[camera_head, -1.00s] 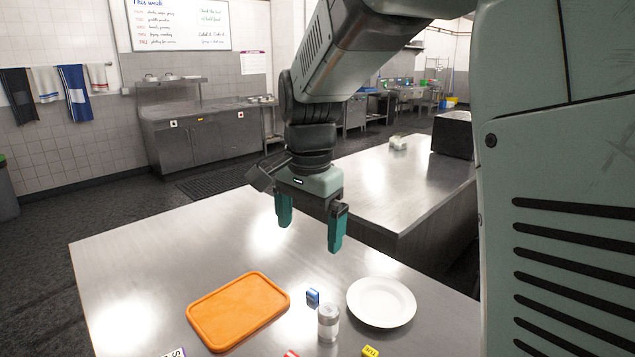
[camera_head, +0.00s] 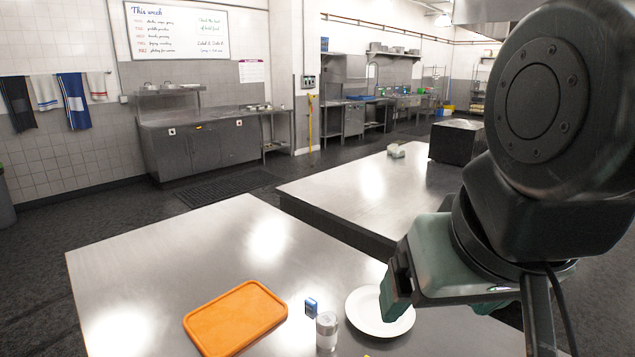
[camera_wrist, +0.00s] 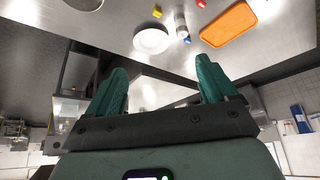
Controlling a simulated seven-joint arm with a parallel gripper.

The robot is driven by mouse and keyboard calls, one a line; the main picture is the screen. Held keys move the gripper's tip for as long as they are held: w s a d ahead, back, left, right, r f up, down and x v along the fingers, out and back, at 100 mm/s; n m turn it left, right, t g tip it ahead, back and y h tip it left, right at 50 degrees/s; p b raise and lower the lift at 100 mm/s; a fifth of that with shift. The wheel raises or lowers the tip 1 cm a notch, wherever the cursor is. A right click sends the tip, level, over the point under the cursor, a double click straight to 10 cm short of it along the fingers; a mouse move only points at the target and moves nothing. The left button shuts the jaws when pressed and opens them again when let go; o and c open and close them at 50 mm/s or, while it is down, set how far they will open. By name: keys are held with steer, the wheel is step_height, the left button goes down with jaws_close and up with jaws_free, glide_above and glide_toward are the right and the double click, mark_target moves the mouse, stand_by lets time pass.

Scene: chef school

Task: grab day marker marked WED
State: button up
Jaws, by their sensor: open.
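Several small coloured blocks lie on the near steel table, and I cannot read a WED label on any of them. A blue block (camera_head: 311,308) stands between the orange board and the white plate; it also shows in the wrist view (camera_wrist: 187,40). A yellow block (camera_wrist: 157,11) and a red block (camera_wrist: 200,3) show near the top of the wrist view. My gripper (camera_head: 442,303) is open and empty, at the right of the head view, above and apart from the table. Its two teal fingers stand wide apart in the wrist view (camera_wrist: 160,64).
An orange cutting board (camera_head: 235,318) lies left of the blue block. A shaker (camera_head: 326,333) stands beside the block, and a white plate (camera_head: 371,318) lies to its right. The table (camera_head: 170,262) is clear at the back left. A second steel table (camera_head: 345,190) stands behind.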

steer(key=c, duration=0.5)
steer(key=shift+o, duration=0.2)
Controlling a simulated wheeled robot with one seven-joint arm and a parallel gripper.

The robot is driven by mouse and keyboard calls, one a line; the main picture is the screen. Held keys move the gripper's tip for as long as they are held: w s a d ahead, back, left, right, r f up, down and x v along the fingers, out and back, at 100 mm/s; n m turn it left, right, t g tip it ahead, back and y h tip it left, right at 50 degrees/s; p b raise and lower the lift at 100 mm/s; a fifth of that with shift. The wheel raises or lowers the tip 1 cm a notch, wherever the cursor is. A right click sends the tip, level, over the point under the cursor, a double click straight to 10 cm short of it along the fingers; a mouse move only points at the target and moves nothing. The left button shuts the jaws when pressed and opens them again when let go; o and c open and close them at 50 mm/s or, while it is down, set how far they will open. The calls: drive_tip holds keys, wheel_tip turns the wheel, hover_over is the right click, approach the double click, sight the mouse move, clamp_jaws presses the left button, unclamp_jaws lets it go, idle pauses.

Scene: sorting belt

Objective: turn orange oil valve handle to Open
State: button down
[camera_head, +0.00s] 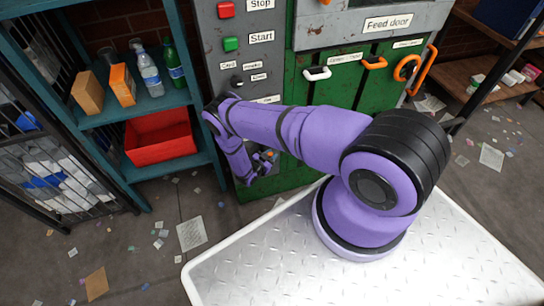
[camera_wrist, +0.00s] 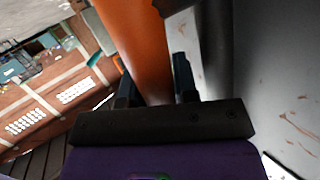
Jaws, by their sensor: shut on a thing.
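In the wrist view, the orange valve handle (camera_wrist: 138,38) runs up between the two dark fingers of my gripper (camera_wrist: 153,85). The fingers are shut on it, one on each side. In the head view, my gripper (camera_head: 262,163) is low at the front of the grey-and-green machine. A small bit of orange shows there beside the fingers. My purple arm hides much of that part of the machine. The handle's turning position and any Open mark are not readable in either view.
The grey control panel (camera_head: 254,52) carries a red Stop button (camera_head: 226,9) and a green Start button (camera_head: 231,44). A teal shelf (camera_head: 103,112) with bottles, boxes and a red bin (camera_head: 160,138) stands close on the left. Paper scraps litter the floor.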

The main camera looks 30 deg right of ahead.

---

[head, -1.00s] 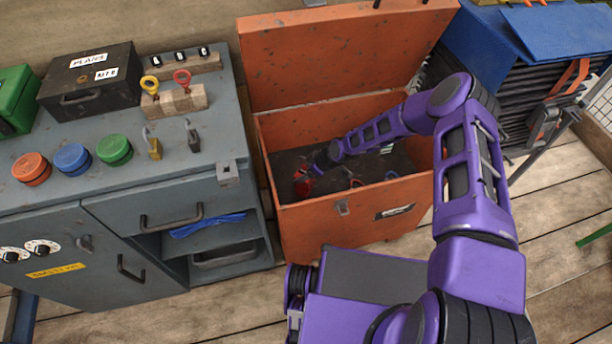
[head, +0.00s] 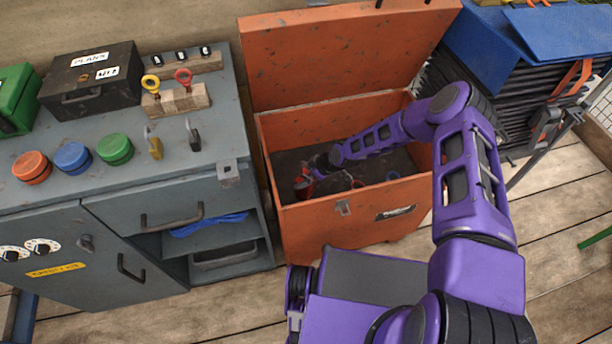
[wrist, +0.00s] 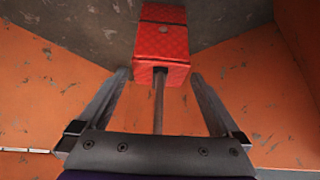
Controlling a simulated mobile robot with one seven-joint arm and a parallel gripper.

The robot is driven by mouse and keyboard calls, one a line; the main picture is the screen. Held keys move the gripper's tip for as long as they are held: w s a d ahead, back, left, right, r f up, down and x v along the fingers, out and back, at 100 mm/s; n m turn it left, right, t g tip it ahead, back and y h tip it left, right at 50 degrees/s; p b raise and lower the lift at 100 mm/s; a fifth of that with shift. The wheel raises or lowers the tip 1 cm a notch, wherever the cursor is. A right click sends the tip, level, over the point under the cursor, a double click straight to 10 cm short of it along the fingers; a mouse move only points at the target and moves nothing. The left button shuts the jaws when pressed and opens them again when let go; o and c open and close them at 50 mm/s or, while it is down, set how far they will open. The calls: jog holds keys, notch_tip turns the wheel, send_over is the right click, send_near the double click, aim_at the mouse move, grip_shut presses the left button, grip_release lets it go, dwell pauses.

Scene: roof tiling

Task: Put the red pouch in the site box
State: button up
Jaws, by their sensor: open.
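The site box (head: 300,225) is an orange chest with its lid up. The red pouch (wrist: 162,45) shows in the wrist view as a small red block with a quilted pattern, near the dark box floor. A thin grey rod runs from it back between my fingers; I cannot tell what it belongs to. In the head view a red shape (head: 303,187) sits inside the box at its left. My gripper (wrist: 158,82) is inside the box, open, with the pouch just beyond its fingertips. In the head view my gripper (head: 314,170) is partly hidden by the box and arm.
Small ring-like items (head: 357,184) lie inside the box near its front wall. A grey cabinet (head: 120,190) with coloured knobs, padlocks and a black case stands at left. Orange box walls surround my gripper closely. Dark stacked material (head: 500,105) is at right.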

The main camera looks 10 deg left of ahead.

- **Stated goal**
Starting at the line that contains "[camera_head, -1.00s]" and stopping after the line that contains "Controlling a simulated seven-joint", copy every line exactly. Leave any pictures behind.

- **Task response**
[camera_head, -1.00s] 
[camera_head, +0.00s] 
[camera_wrist, +0.00s] 
Controlling a simulated seven-joint arm with a parallel gripper.

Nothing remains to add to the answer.